La reine Bertrade, mère de Charlemagne et de Carloman, qui s’étaient partagé l’héritage de leur père, exerçait sur ses fils un empire qu’elle n’employa qu’à entretenir la paix entre eux et avec leurs voisins. Elle avait formé le projet de marier son fils aîné avec la fille de Didier, roi des Lombards ; elle voyait avec bonheur dans ce mariage la pacification générale, qui allait être son œuvre. La France, devenue sous Pépin ennemie des Lombards pour secourir le saint siége, restait investie du rôle supérieur de médiatrice. Le roi de France, patrice de Rome, devenant le gendre du roi lombard, était le gage d’une paix indissoluble entre la cour de Rome et celle de Pavie. D’un autre côté, Carloman, excité par les intrigues de Didier, aurait été ramené par lui à de meilleurs sentiments envers son frère. Telle était la perspective qui s’offrait aux espérances de Bertrade. Pour étouffer ces haines, pour préparer ces alliances, l’active et bienfaisante reine parcourut l’Alsace, la Bavière, l’Italie, négociant toujours et partout inspirant des sentiments iiacifiques. Le mariage de Charlemagne avec la fille du roi des Lombards fut célébré ; mais il fut d’une courte durée, car bientôt Charlemagne répudia sa femme pour épouser Hildegunde. La guerre s’alluma bientôt entre les Lombards et les Francs. Didier, enfermé dans Pavie, résista longtemps, mais la fidélité de ses sujets se lassa et la ville ouvrit ses portes à Charlemagne. Bertrade, qui avait vivement désiré l’alliance des Lombards, s’affligea de ces événements si contraires à sa politique ; elle vit avec douleur détruire son ouvrage et dissiper ses espérances. Ce fut le seul chagrin, dit Éginhard, que son fils lui donna pendant sa vie. Depuis cette époque, l’histoire ne parle plus guère de la reine Bertrade, elle ne mourut cependant qu’en 783, après avoir vu le commencement de cette ère de gloire et de grandeur qui devait immortaliser le nom de son fils. Éginhard raconte qu’elle passa sa vieillesse près de Charlemagne, mais, d’après d’autres sources, elle termina ses jours dans un cloître.

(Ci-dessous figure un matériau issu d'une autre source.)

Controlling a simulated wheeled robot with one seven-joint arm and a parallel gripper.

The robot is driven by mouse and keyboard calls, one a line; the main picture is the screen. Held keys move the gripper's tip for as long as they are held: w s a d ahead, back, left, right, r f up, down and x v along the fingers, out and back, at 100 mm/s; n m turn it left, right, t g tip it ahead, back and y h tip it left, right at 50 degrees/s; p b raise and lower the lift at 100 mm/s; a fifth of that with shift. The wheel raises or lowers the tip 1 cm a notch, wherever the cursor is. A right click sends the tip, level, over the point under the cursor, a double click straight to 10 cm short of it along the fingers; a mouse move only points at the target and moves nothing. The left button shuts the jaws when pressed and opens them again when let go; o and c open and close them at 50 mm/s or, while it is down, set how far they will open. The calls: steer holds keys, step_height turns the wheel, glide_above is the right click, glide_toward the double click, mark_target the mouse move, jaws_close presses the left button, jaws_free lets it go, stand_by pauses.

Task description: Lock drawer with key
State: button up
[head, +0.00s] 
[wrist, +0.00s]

Le mystère qui entoure toute la vie de Bertrade ne se dissipe pas même quand on s’attache à découvrir ce qui advint d’elle après sa mort. On croyait au moyen âge (cette tradition est mentionnée dans la chronique de Saint-Bertin) qu’une comtesse de Flandre avait enlevé de Saint-Denis les froides dépouilles de la mère de Charlemagne ; mais cela était oublié quand, en 1648, le grand Condé vainquit les Espagnols à Lens. Au bulletin de la bataille succéda un autre bulletin relatif à la conquête de la ville d’Aire, où l’on conservait, y était-il dit, le corps de la reine Bertrade. Les Bollandistes, qui commençaient alors leur précieuse collection des Acta sanctorum, s’émurent de cette allégation. Ils provoquèrent une enquête ; on fit des fouilles, et l’on retrouva non-seulement les restes de la reine Bertrade, mais aussi ceux du premier roi franc de la dynastie carolingienne. On constata que Pépin le Bref avait été de petite stature : cinq piés et demi de long, plus n’en ot mie, comme dit Adenès, mais qu’il n’en était pas de même de sa femme, que les romanciers avaient nommée, à juste titre, Berthe au grand pied. On lut sur une lame de plomb que la translation de ses restes avait eu lieu au mois d’août 1255. Il convient d’ajouter qu’en 1264 les moines de Saint-Denis firent de leur côté ouvrir le tombeau de Bertrade, construit dans leur église, et qu’ils déposèrent les ossements que l’on y trouva dans le chœur de l’église. De quel côté était la vérité ? Il est difficile de se prononcer aujourd’hui sur ces prétentions contradictoires.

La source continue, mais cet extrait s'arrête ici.